The live cybercast was coordinated by Robert T. Morris, the convicted felon whose worm program crashed the Internet in 1988. Doug Berman, the producer of NPR's Car Talk program, was in charge of periodically sweeping the stage clean of paper airplanes. Boston Museum of Science administrator Bunny Watson handled the chickens.
"Sometimes you need to get out of your ivory tower and show that scientists are people too, and we can poke fun at ourselves," said honoree Hostetler, cradling his Ig, a cheap-looking replica of an exploding cigar. During his acceptance speech, Hostetler, a professor at the University of Florida and ardent admirer of all things arthropoidal, thanked "all the Greyhound bus drivers who let me pick the insects off their windshields."
"The initial idea [for the Igs] was to have a goofy awards ceremony," says Abrahams, who has hosted the event since 1991, its first year. "We wanted to get everything we could think of that was dignified and have it appear in some backward, upside-down, or twisted fashion."
Four Nobel laureates dressed in white sheets and impersonating neutrinos for the three-part opera Il Kaboom Grosso certainly satisfied that goal, as did bizarre cameos by the Reverend Peter Gomes of the Harvard Divinity School and a number of (previously) distinguished Harvard professors.

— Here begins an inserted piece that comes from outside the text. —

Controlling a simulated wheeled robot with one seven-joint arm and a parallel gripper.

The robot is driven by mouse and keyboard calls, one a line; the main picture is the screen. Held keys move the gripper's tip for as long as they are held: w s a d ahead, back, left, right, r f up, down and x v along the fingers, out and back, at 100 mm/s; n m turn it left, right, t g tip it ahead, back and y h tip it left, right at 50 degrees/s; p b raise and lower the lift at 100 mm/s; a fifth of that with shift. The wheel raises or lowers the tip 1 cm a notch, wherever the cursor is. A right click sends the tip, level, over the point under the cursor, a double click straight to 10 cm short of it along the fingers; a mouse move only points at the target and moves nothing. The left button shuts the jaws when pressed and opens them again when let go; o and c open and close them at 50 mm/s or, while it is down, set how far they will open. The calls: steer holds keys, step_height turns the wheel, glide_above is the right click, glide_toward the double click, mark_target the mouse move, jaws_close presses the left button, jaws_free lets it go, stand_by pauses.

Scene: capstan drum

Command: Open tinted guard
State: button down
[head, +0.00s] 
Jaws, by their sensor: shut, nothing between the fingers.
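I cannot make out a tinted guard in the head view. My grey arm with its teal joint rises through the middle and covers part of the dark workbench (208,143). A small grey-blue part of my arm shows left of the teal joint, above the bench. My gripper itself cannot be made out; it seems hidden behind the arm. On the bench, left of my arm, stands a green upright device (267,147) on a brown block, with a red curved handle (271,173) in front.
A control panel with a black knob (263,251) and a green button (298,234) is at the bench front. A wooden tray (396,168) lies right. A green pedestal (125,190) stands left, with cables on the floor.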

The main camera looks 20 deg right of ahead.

"If there is a serious part to it," muses Abrahams, "it's too see if we can seduce more people to get interested in science - people who think it's scary, or impossible to understand, or just plain boring."
Boring is not a word that can be used to describe a gala at which roving representatives of the Institute for Cryogenic Sex Research handed out pamphlets headlined Safe Sex at Four Kelvin.